Dans le même temps, Fabrice cherche une issue : s’il a la certitude que Gina n’osera jamais parler la première, il sait pourtant que sa situation doit changer. Le comte Mosca a de l’antipathie pour lui et il ne tient pas à jouer le rôle du sigisbée, ce cavalier servant de l’Italie du XVIIIe siècle qui fait office de substitut au mari lors des bals et des réceptions. Stendhal rappelle que ce toy boy officiel était choisi par la famille du mari et « occupait une place honorable dans le contrat de mariage ». Fabrice ne souhaite pas non plus se voir attribuer le rôle de Joseph, l’esclave acheté par Putiphar dans La Genèse, qui, ayant refusé les avances de la femme de celui-ci, finit accusé de viol et jeté en prison… Et pourtant, il veut rester l’ami :

« Ce qu’il y avait de cruel au milieu de toutes ces pensées, c’est que réellement Fabrice aimait la duchesse de bien loin plus qu’aucun être au monde. […]

“Mais au premier moment je puis être réveillé par un coup de foudre ! se disait-il.

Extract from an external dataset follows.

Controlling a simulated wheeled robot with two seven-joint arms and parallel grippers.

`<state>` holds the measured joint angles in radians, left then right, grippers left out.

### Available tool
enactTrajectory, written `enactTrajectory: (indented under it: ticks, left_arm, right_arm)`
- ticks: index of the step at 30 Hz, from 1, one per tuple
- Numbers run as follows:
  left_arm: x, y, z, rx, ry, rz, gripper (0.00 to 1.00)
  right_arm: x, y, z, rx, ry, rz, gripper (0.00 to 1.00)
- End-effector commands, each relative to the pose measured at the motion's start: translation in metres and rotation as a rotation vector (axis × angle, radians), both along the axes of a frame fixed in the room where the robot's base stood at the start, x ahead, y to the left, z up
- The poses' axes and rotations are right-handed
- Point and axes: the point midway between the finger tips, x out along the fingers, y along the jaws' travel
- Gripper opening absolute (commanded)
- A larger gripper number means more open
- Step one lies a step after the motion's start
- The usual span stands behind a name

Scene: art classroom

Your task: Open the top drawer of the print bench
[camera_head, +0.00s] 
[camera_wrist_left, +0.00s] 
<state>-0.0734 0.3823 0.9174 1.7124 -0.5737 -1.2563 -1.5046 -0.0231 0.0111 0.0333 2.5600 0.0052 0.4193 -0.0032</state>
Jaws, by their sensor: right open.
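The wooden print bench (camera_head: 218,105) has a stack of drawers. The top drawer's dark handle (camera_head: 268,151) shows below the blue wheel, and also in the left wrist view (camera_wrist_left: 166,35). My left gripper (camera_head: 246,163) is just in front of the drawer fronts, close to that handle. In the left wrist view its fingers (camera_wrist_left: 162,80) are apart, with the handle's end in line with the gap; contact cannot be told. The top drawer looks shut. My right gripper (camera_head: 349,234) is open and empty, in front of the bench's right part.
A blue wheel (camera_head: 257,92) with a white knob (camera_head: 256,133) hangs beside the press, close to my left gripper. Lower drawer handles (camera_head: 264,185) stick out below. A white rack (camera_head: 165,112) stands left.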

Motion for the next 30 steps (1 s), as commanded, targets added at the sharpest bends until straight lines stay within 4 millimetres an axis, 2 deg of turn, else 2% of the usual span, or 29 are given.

Ces soirées si gaies, si tendres, passées presque en tête à tête avec une femme si piquante, si elles conduisent à quelque chose de mieux, elle croira trouver en moi un amant ; elle me demandera des transports, de la folie, et je n’aurai toujours à lui offrir que l’amitié la plus vive, mais sans amour ; la nature m’a privé de cette sorte de folie sublime. […] Elle croira que je manque d’amour pour elle, tandis que c’est l’amour qui manque en moi ; jamais elle ne voudra me comprendre.” »

Résolu pourtant à lui faire entendre cette contradiction qui le fait l’adorer sans l’aimer, il se borne à lui dire qu’il voudrait « être sage », mot susceptible de diverses interprétations dont il espère qu’elle choisira la bonne…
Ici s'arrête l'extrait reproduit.